For this, the function dplyr::any_of() is perfect, but it only works with standard evaluation, taking a character vector as input.

I'm looking for an alternative that would work as a replacement in the following example that feels very hacky:

library(tidyverse) 
library(rlang)
f = function(data, x1, x2, gp){
  gpname =  as_label(enquo(gp))
  data %>%
    select(x1={{x1}}, x2={{x2}}, gp=any_of(gpname)) %>% 
    names()
}

iris %>% f(Sepal.Length,Sepal.Width,Species)
#> [1] "x1" "x2" "gp"
iris %>% f(Sepal.Length,Sepal.Width)
#> [1] "x1" "x2"

Created on 2024-03-15 with reprex v2.1.0

The function should run with or without Species, as in my reprex, but it would make sense that it throws an error if querying an unknown column (unlike in my reprex)


Solution

  • Given your last statement about wanting errors for requesting an absent variable, it seems its not really an any_of type situation; erroring when asking for impossible columns is commonplace, it looks like you simply want an additional column name to be itself optionally passed in, i.e. a skipabble param.

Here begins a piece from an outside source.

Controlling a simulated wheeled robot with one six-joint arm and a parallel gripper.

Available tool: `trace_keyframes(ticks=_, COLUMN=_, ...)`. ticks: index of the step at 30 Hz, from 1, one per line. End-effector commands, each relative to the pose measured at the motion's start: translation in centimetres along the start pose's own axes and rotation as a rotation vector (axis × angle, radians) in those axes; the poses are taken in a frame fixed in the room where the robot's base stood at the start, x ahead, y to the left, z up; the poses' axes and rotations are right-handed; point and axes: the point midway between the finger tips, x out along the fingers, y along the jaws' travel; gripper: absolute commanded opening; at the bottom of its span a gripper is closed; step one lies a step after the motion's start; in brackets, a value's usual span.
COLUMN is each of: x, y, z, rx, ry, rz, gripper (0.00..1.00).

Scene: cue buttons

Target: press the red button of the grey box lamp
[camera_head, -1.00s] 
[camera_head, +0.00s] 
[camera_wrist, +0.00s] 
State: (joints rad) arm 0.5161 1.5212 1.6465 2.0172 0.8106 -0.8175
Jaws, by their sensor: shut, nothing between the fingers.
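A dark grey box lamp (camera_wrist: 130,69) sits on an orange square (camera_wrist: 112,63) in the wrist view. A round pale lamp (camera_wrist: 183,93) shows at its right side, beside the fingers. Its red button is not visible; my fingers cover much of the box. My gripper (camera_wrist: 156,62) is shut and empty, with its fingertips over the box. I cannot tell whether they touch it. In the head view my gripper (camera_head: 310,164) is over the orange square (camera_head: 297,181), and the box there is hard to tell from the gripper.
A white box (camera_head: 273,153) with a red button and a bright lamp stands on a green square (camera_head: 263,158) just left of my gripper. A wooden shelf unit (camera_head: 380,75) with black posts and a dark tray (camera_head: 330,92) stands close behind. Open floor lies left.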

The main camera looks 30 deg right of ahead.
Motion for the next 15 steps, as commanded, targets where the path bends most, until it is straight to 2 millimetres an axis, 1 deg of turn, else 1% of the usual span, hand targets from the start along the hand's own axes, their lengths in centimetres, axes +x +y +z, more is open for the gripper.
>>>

    This is achievable by simply passing default null for the 3rd position. ie.

    library(tidyverse) 
    library(rlang)
    f2 = function(data, x1, x2,x3=NULL){
      data |>
        select({{x1}},
               {{x2}},
               {{x3}}) |> 
        names()
    }
    
    iris |> f2(Sepal.Length,Sepal.Width,Species)
    iris |> f2(Sepal.Length,Sepal.Width)
    iris |> f2(Sepal.Length,Sepal.Width,abc)
    

    we could generalise and take any number of positions and try to get them with dots.

    library(tidyverse) 
    library(rlang)
    f = function(data, x1, x2,...){
      data |>
        select({{x1}},
               {{x2}},
               !!!rlang::enquos(...)) |> 
        names()
    }
    
    
    #runs fine with a variable that is present
    iris |> f(Sepal.Length,Sepal.Width,Species)
    #  "Sepal.Length" "Sepal.Width"  "Species" 
    
    #its optional and can be left out 
    iris |> f(Sepal.Length,Sepal.Width)
    #  "Sepal.Length" "Sepal.Width"  
    
    # trying an absent variable correctly errors
    iris |> f(Sepal.Length,Sepal.Width,SpeciesX)
    # Error in `select()`:
    #   ! Can't select columns that don't exist.
    # ✖ Column `SpeciesX` doesn't exist.
    # Run `rlang::last_trace()` to see where the error occurred.